* START *

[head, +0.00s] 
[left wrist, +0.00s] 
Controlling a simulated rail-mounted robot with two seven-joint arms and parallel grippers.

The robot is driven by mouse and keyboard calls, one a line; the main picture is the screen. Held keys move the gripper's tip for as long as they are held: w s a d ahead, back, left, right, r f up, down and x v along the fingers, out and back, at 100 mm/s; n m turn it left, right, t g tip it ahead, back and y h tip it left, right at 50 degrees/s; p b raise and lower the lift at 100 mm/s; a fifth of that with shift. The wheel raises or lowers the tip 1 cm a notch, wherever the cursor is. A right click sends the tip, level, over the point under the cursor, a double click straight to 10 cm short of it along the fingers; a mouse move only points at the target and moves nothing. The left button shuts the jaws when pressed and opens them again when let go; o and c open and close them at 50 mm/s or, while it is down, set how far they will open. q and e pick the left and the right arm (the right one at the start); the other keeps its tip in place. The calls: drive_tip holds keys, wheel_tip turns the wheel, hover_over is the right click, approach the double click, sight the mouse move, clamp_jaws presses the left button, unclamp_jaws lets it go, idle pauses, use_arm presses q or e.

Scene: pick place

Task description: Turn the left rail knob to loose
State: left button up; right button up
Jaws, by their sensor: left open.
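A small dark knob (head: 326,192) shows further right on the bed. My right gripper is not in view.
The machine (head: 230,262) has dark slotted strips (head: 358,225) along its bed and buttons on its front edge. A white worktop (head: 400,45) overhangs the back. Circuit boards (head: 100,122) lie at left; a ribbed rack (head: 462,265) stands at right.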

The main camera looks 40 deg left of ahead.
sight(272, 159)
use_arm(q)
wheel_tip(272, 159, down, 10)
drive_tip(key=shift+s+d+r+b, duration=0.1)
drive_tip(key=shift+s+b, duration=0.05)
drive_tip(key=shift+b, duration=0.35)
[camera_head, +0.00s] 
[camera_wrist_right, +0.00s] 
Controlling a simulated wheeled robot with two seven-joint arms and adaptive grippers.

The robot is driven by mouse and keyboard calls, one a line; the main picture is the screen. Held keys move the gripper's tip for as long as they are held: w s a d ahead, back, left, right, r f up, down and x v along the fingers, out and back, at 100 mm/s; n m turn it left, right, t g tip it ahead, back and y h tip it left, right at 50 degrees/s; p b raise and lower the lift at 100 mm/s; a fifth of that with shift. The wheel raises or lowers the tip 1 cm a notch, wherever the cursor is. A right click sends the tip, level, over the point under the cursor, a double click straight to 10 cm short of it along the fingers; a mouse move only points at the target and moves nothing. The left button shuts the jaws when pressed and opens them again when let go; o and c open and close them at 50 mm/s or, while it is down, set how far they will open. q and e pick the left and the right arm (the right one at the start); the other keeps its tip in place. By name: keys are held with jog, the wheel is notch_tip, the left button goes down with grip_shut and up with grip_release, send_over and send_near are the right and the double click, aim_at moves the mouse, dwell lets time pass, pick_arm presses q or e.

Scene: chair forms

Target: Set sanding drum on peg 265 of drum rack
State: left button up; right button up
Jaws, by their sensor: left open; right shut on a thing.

* END *

• _REQUIRED TASK_:
Output the line holding "Controlling a simulated wheeled", then every later line through the end of the records above, exactly as given and nothing else.

• _REPLY TO THE TASK_:
Controlling a simulated wheeled robot with two seven-joint arms and adaptive grippers.

The robot is driven by mouse and keyboard calls, one a line; the main picture is the screen. Held keys move the gripper's tip for as long as they are held: w s a d ahead, back, left, right, r f up, down and x v along the fingers, out and back, at 100 mm/s; n m turn it left, right, t g tip it ahead, back and y h tip it left, right at 50 degrees/s; p b raise and lower the lift at 100 mm/s; a fifth of that with shift. The wheel raises or lowers the tip 1 cm a notch, wherever the cursor is. A right click sends the tip, level, over the point under the cursor, a double click straight to 10 cm short of it along the fingers; a mouse move only points at the target and moves nothing. The left button shuts the jaws when pressed and opens them again when let go; o and c open and close them at 50 mm/s or, while it is down, set how far they will open. q and e pick the left and the right arm (the right one at the start); the other keeps its tip in place. By name: keys are held with jog, the wheel is notch_tip, the left button goes down with grip_shut and up with grip_release, send_over and send_near are the right and the double click, aim_at moves the mouse, dwell lets time pass, pick_arm presses q or e.

Scene: chair forms

Target: Set sanding drum on peg 265 of drum rack
State: left button up; right button up
Jaws, by their sensor: left open; right shut on a thing.

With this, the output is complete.